The white way ("camino blanco" or "zaqui be" in Ximénez's script) is one of the four cosmic routes of the universe ("cahib be"); along with the red path ("camino rojo" or "ꜫaꜫabe"), black path ("camino negro" or "queca be"), and yellow path ("camino amarillo" or "cut eana be"), these routes represent the spiritual pathways and cardinal points of the K'iche' cosmovisión (14r). As Ajpub' Pablo García Ixmatá (2010: 227) notes, the color white represents "aid" or "assistance" in K'iche' Maya cosmology.
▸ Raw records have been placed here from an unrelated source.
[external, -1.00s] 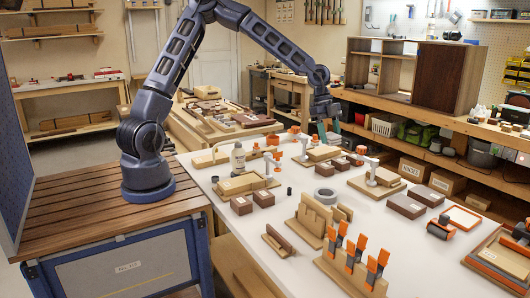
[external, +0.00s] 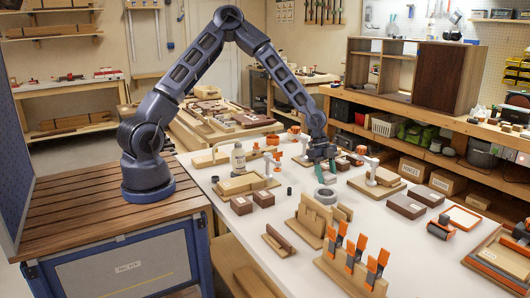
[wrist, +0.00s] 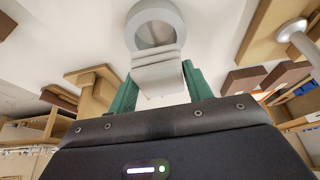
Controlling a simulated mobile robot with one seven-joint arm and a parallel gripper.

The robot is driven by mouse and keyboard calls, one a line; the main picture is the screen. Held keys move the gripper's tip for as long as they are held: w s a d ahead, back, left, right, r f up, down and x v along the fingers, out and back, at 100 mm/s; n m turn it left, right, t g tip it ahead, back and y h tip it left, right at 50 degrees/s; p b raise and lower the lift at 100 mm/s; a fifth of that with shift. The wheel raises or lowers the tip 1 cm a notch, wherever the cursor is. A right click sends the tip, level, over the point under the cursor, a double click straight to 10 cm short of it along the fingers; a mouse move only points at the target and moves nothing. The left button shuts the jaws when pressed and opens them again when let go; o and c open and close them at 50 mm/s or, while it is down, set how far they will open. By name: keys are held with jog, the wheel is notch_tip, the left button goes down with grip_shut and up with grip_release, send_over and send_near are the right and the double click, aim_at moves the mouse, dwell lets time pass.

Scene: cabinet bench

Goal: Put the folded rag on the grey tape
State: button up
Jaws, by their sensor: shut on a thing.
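My gripper (external: 321,174) hangs low over the white bench top, just behind and above the grey tape (external: 325,197). In the wrist view its two green fingers (wrist: 159,76) are shut on the folded rag (wrist: 157,60), a pale layered piece between them. The grey tape (wrist: 154,28) is a thick ring with an open centre, and the rag covers part of its near edge in that view. I cannot tell whether the rag touches the tape. The rag is hard to make out in the external view.
Brown boxes (external: 406,206) lie right of the tape, with a clamp stand (external: 372,172) nearby. A wooden holder (external: 318,216) stands in front. A white bottle (external: 238,158) and wooden blocks are to the left. Bare bench shows around the tape.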

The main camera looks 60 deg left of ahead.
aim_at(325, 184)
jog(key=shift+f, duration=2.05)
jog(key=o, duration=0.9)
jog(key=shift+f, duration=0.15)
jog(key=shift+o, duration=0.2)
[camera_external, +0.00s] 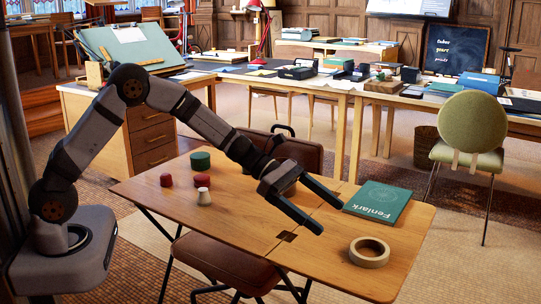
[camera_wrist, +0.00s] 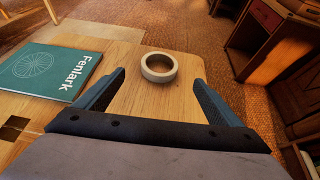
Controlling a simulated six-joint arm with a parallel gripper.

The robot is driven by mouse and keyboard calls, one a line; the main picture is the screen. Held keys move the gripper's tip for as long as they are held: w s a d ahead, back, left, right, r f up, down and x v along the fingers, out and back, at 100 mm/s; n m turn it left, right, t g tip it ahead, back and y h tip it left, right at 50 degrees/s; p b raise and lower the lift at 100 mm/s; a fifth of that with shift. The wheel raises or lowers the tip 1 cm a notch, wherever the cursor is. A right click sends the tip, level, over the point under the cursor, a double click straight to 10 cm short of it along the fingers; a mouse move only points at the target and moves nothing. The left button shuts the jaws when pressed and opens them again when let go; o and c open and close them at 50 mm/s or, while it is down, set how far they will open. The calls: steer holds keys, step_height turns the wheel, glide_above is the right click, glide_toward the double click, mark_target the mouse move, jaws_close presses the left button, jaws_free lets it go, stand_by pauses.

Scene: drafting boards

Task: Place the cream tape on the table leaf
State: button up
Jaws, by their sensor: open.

Each physical route at the cross-roads ("cruzíjada" or "pacahib xalcat be") leads to a different spiritual path, one that is brought into order by a particular divine force. The four-part division by cardinal points reflects the four "cornerings," "sidings," "measurings," and "stakings" of the world, as understood in Maya cosmology. For example, the opening lines of the Popol Wuj use parallel structure to describe the four corners of the earth. Allen Christenson notes that the balanced quatrain's "four-fold symmetry" might be one way in which the aesthetics of the text mirror "the four-fold nature of the universe" (Literal Poetic Translation, fn10p15). The key lines are, in Christenson, "Its four cornerings, / Its four sidings, / Its measurings, / Its four stakings", ll. 66-69.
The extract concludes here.